◆ TASK REQUIREMENTS
Output only the lines running from the line bearing "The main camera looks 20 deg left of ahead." through the line bearing "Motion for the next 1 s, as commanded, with", character for character.

Manipulation episode records:
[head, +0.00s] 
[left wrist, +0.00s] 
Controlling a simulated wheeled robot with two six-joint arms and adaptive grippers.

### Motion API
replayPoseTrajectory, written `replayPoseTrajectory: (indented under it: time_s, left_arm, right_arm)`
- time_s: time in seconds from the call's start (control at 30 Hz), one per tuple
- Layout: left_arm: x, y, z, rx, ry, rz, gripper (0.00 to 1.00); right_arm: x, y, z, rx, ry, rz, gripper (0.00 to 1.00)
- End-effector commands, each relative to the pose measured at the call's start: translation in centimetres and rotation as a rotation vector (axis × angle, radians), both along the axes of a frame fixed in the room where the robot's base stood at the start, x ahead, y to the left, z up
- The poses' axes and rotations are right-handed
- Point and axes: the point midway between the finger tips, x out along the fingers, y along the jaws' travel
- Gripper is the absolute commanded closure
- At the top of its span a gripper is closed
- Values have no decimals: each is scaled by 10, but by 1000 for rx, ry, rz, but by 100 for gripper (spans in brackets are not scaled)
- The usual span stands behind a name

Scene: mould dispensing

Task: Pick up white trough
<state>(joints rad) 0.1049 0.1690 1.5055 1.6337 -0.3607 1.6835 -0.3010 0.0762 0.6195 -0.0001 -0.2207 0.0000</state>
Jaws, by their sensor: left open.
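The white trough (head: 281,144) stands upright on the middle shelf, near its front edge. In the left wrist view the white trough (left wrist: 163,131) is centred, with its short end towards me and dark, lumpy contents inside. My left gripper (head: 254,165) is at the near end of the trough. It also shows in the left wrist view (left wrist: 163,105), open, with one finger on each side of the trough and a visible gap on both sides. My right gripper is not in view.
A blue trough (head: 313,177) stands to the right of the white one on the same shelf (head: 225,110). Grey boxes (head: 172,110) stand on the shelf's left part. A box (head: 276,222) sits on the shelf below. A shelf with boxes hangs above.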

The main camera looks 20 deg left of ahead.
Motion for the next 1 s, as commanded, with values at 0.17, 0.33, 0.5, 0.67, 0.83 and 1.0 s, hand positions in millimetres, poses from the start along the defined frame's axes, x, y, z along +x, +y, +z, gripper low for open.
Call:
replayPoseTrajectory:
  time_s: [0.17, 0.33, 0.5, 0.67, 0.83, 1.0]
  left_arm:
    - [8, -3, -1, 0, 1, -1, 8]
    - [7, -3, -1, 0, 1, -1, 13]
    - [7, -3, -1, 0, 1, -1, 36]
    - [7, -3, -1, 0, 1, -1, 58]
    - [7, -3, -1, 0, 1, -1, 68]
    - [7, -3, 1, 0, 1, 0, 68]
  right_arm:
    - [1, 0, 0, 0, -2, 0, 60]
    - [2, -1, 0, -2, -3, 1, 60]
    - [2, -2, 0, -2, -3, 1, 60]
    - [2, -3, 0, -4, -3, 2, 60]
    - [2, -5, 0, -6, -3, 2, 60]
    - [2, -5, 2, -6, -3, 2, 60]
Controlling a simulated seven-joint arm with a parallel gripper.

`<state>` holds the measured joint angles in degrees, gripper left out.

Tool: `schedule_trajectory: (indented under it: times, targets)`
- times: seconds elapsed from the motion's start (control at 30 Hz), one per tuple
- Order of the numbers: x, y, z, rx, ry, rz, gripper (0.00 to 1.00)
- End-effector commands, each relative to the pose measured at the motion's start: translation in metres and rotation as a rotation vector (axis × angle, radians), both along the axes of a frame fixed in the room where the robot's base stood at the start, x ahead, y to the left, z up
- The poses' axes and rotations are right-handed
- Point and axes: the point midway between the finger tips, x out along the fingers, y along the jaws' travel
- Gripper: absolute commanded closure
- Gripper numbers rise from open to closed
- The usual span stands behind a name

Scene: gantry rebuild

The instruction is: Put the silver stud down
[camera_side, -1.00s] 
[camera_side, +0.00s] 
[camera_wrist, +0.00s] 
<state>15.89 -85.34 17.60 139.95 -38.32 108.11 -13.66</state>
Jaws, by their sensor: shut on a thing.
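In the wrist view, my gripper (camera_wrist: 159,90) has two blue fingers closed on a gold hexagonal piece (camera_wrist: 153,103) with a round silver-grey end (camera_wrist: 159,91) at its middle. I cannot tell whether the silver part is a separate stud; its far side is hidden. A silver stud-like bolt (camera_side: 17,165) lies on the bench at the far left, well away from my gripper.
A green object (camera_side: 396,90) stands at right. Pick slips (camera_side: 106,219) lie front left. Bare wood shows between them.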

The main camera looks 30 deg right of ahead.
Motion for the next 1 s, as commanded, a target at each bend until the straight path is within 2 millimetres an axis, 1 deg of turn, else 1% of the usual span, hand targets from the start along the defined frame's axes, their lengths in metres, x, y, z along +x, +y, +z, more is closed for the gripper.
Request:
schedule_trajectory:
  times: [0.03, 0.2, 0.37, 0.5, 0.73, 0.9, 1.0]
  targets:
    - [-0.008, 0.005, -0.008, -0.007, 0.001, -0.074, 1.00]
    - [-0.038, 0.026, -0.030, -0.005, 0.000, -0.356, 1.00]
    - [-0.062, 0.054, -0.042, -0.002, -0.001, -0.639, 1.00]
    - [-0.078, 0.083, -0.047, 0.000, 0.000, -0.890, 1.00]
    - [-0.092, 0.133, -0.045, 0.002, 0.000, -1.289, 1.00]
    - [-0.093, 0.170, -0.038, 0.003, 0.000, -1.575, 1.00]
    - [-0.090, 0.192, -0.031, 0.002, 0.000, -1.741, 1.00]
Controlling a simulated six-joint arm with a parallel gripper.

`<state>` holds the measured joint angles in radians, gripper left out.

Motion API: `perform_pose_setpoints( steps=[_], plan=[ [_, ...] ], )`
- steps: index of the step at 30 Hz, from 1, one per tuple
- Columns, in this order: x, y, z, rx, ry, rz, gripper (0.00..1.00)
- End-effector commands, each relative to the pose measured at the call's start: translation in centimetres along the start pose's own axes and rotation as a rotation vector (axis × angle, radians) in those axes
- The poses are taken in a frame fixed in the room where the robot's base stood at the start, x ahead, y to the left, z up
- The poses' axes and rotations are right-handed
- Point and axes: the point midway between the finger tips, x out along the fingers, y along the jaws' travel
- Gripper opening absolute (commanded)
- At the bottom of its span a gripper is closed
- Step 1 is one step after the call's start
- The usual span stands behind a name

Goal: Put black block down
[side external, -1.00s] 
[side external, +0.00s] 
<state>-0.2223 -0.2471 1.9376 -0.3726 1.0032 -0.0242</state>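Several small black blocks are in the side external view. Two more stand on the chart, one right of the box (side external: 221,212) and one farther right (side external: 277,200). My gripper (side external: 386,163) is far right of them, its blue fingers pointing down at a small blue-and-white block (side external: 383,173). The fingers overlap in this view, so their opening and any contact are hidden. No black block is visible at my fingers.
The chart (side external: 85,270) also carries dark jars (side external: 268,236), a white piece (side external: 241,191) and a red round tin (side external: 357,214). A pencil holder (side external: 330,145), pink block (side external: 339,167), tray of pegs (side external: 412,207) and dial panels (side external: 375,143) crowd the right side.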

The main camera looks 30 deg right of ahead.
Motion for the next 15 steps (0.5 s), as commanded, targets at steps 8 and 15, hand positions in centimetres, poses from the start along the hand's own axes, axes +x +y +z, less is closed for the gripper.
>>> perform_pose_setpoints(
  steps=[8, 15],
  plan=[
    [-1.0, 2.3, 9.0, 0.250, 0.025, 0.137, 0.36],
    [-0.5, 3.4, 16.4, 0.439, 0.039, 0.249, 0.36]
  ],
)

◆ EXERCISE RESPONSE
The main camera looks 20 deg left of ahead.
Motion for the next 1 s, as commanded, with values at 0.17, 0.33, 0.5, 0.67, 0.83 and 1.0 s, hand positions in millimetres, poses from the start along the defined frame's axes, x, y, z along +x, +y, +z, gripper low for open.

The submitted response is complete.